Rodway is a single storeyed timber house erected c. 1904 for John Long to the design of architect Harry Marks on a 40-acre site on the Toowoomba Range.
The site was acquired by Long, a hotel keeper, in 1896. He had previously commissioned Marks' father, James Marks in 1885 to design the Imperial Hotel in Ruthven Street, which Long operated for a number of years.
In 1910, the property was acquired by grazier, John Oliver Frith and his wife Annie Peek Frith as a town residence. Frith lived in semi-retirement but maintained his Augathella property, Toolmaree Station. Renamed Rodway after his birthplace in Somersetshire in England, the house was described as one of the most picturesque and beautiful homes in the vicinity of the city. A gabled north projecting dining room bay may have been undertaken by Frith, and was certainly in existence by 1919. Interior alterations to the dining room may also have been carried out at this time. It is thought that the kitchen wing was added after 1904.

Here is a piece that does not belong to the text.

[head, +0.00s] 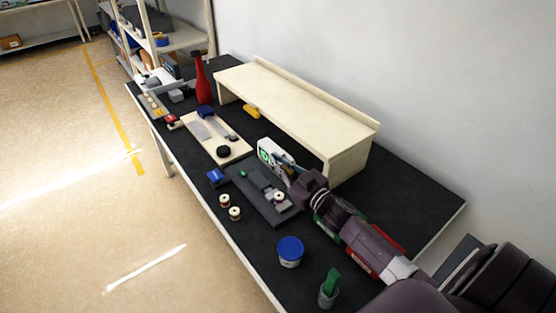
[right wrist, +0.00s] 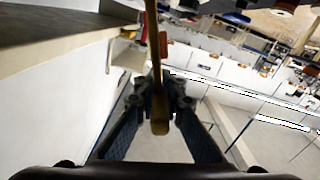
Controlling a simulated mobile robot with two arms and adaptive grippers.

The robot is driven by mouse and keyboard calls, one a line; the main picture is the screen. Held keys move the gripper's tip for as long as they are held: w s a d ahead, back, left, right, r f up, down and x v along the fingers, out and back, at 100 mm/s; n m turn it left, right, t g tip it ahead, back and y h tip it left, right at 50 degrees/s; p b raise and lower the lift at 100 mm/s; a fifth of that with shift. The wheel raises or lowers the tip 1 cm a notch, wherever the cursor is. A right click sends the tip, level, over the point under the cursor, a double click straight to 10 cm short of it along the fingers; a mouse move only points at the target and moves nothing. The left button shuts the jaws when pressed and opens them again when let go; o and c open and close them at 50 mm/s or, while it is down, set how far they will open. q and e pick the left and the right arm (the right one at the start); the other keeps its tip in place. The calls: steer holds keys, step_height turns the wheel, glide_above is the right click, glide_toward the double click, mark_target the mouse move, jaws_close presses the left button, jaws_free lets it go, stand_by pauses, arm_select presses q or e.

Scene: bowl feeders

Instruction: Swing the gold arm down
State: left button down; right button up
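The gold arm (right wrist: 155,55) shows in the right wrist view as a long narrow bar running from the top edge down to a rounded end between my fingers. My right gripper (right wrist: 160,92) has its two dark fingers drawn together on both sides of this bar, and they appear to pinch it. In the head view my right gripper (head: 283,166) is beside a white device with a green mark (head: 267,151), in front of the cream shelf. The gold arm is hard to make out there, hidden by the gripper. My left gripper is not in view.
A cream raised shelf (head: 295,92) stands behind my gripper. A dark plate with grey parts (head: 258,195), several small spools, a blue-lidded tub (head: 290,251) and a green-handled item in a cup (head: 329,288) are nearby. A red bottle (head: 202,82) stands farther back.

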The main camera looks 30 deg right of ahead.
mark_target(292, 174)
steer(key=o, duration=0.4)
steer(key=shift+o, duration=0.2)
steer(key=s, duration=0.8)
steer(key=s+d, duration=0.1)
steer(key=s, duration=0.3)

Members of the Frith family are recorded as living at Rodway until 1940 although it is believed the house was rented and used as a boarding house during the 1930s. About this time new fireplaces were installed in the living and dining rooms as well as a new ceiling in the living room. After the death of Annie Frith in 1952, the property was transferred to PJ Seymour, LH Corser, and Leo and Isabel Lynch. The property was subdivided and later sold, with the Lynches retaining the house on a 5-acre block, later reduced to 4 acres to allow for the provision of new roads.
The property was again subdivided in the mid-1990s, and the land the west of the house beyond the border of camphor laurel trees was removed from the heritage register in 1998.
Rodway is a single-storeyed chamferboard residence with a corrugated iron hipped roof and projecting north gable. The building, located on the Toowoomba Range, is situated on a south sloping site, overlooking the Brisbane Valley to the southeast, with a border of mature camphor laurel trees to the west boundary and Norfolk pines to the north.